Raikkonen zarobi 17 mln euro… idąc na roczny urlop?

Spory dylemat może mieć Kimi Raikkonen. Jak donosi Auto Motor und Sport Fin biorąc rozbrat na rok z Formułą 1 zarobi więcej, niż gdyby przyjął ofertę od swojego byłego zespołu McLaren Mercedes.

Jak to możliwe? Rozwiązując kontrakt z Ferrari (który miał obowiązywać do końca 2010 roku) Raikkonen zagwarantował sobie 17 mln euro w przypadku, gdyby nie znalazł sobie nowego pracodawcy, oraz 10 mln euro, gdyby jednak podpisał umowę z którymś z pozostałych zespołów.

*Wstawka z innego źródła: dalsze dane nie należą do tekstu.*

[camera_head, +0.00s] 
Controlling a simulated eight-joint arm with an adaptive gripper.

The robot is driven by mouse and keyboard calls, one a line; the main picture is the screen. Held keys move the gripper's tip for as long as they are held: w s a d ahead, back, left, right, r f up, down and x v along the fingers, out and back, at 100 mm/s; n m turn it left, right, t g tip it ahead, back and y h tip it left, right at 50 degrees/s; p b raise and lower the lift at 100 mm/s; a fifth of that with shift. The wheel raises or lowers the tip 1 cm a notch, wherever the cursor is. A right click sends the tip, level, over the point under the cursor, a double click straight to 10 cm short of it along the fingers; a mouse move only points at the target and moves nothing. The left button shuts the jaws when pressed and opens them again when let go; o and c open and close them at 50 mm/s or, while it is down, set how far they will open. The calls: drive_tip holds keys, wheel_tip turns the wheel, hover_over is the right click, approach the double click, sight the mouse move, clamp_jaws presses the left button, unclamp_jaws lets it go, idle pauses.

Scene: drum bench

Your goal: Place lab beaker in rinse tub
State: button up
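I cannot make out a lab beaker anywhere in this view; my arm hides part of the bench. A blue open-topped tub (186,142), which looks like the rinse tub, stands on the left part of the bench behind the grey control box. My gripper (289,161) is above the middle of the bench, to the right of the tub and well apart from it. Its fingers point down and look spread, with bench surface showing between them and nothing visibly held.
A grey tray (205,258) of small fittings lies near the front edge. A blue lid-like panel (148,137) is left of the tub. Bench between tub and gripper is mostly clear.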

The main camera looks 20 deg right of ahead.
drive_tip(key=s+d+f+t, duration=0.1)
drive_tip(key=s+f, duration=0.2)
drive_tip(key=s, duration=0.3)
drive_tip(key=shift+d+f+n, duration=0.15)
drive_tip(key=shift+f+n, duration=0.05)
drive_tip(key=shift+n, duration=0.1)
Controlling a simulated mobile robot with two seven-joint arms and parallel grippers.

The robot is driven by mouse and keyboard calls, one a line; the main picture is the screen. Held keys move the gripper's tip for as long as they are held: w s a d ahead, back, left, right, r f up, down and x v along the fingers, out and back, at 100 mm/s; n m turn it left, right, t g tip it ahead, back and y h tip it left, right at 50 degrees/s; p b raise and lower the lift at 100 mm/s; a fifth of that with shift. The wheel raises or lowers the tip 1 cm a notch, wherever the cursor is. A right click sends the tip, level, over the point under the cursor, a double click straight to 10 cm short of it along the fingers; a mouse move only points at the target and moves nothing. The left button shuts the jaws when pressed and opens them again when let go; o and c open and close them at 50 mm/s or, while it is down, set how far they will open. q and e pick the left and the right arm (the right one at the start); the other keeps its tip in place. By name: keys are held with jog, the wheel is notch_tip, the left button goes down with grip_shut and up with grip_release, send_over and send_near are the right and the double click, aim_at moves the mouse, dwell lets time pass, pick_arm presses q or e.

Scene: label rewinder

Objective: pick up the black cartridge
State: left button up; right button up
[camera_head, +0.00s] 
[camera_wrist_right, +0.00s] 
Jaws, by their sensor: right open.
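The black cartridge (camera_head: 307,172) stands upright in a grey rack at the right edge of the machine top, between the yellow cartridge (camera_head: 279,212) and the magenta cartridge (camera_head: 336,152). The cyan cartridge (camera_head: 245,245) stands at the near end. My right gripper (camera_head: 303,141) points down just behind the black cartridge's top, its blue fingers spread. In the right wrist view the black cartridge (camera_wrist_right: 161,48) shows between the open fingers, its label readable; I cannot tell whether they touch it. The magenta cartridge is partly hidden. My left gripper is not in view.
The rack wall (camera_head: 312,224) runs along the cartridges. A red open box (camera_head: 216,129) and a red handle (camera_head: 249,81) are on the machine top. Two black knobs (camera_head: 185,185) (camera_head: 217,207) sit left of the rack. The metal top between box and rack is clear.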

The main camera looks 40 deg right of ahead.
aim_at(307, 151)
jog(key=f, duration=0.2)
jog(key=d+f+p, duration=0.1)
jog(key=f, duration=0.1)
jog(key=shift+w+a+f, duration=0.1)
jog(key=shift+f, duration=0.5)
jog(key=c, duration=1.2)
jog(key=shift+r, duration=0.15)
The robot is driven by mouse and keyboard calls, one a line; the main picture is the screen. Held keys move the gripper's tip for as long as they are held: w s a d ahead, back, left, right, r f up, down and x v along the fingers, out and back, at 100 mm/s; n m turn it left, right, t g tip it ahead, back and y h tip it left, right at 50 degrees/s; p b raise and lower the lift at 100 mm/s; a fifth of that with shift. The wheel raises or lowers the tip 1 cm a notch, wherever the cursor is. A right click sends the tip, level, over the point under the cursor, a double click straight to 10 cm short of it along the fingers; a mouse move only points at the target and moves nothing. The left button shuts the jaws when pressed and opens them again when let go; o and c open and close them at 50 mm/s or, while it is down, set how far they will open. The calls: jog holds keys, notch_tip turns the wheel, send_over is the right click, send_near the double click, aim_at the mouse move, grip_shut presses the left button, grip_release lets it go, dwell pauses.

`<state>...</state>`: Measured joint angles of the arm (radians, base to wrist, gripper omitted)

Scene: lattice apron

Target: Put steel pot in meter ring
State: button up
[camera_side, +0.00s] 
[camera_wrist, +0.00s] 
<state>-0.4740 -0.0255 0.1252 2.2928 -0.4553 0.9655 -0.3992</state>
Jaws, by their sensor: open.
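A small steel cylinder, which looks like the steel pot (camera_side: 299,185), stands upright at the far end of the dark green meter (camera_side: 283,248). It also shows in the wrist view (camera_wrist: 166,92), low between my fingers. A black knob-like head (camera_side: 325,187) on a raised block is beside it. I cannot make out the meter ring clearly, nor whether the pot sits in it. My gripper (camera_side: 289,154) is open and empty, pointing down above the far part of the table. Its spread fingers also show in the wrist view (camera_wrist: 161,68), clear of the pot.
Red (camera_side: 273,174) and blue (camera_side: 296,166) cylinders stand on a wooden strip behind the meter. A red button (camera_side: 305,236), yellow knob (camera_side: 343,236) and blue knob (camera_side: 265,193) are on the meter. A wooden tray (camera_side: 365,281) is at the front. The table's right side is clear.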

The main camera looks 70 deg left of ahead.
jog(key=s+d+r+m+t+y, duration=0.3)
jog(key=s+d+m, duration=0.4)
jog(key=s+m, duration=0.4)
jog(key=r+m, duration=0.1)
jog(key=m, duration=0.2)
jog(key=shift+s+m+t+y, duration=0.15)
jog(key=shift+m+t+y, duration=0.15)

Biorąc to pod uwagę, zespół McLaren Mercedes zaoferował byłemu mistrzowi świata jedynie 5 mln euro, co po dodaniu wynagrodzenia od Ferrari dałoby kwotę 15 mln euro (ok. 64 mln zł). Taki obrót sprawy nie podoba się jednak menadżerowi Fina, Steve’owi Robertsonowi, który chce dla swojego zawodnika pełnej kwoty oraz dodatkowo zmniejszenia liczby obowiązkowych dni przeznaczonych na obowiązki sponsorskie.